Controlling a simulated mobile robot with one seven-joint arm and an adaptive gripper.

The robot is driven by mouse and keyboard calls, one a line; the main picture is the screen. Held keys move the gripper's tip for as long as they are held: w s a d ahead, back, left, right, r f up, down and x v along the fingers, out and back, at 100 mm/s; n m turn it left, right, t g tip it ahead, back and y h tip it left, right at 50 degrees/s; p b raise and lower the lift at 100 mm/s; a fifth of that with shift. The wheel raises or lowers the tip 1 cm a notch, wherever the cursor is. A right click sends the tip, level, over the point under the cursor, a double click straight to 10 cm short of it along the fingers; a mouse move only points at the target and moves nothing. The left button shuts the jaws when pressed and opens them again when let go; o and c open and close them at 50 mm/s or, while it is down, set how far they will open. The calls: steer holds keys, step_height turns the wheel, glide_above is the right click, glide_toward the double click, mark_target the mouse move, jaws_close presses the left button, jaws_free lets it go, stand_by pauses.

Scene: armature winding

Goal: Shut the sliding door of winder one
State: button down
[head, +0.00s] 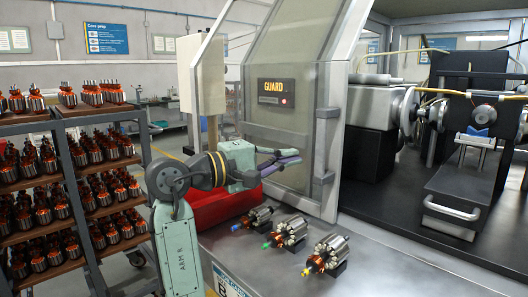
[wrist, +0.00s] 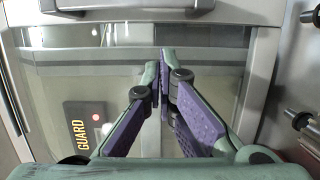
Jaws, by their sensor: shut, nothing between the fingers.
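The sliding door (head: 288,125) of the winder is a clear panel in a grey frame with a GUARD plate (head: 276,92). It stands at the left side of the machine, and the winding space to its right is uncovered. A vertical handle (head: 328,148) sits on its right frame. My gripper (head: 298,157) is shut and empty, in front of the panel and left of the handle. In the wrist view its purple fingertips (wrist: 164,58) are together before the panel (wrist: 215,85), with the dark handle bar (wrist: 130,10) beyond them at the top edge. Contact with the door cannot be told.
Several armatures (head: 290,232) stand on the bench ledge below my gripper. A red container (head: 215,205) is behind my arm. A rack of armatures (head: 75,170) stands at the left. Winder parts and a drawer-like slide (head: 455,205) fill the open space at the right.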

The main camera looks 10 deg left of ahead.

○ ○ ○ ○ ○ ○ ○

Transcribe the whole listing exactly. Pictures are excluded.

Finished exercise:
Controlling a simulated mobile robot with one seven-joint arm and an adaptive gripper.

The robot is driven by mouse and keyboard calls, one a line; the main picture is the screen. Held keys move the gripper's tip for as long as they are held: w s a d ahead, back, left, right, r f up, down and x v along the fingers, out and back, at 100 mm/s; n m turn it left, right, t g tip it ahead, back and y h tip it left, right at 50 degrees/s; p b raise and lower the lift at 100 mm/s; a fifth of that with shift. The wheel raises or lowers the tip 1 cm a notch, wherever the cursor is. A right click sends the tip, level, over the point under the cursor, a double click straight to 10 cm short of it along the fingers; a mouse move only points at the target and moves nothing. The left button shuts the jaws when pressed and opens them again when let go; o and c open and close them at 50 mm/s or, while it is down, set how far they will open. The calls: steer holds keys, step_height turns the wheel, glide_above is the right click, glide_toward the double click, mark_target the mouse move, jaws_close presses the left button, jaws_free lets it go, stand_by pauses.

Scene: armature winding

Goal: Shut the sliding door of winder one
State: button down
[head, +0.00s] 
[wrist, +0.00s] 
Jaws, by their sensor: shut, nothing between the fingers.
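The sliding door (head: 288,125) of the winder is a clear panel in a grey frame with a GUARD plate (head: 276,92). It stands at the left side of the machine, and the winding space to its right is uncovered. A vertical handle (head: 328,148) sits on its right frame. My gripper (head: 298,157) is shut and empty, in front of the panel and left of the handle. In the wrist view its purple fingertips (wrist: 164,58) are together before the panel (wrist: 215,85), with the dark handle bar (wrist: 130,10) beyond them at the top edge. Contact with the door cannot be told.
Several armatures (head: 290,232) stand on the bench ledge below my gripper. A red container (head: 215,205) is behind my arm. A rack of armatures (head: 75,170) stands at the left. Winder parts and a drawer-like slide (head: 455,205) fill the open space at the right.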

The main camera looks 10 deg left of ahead.

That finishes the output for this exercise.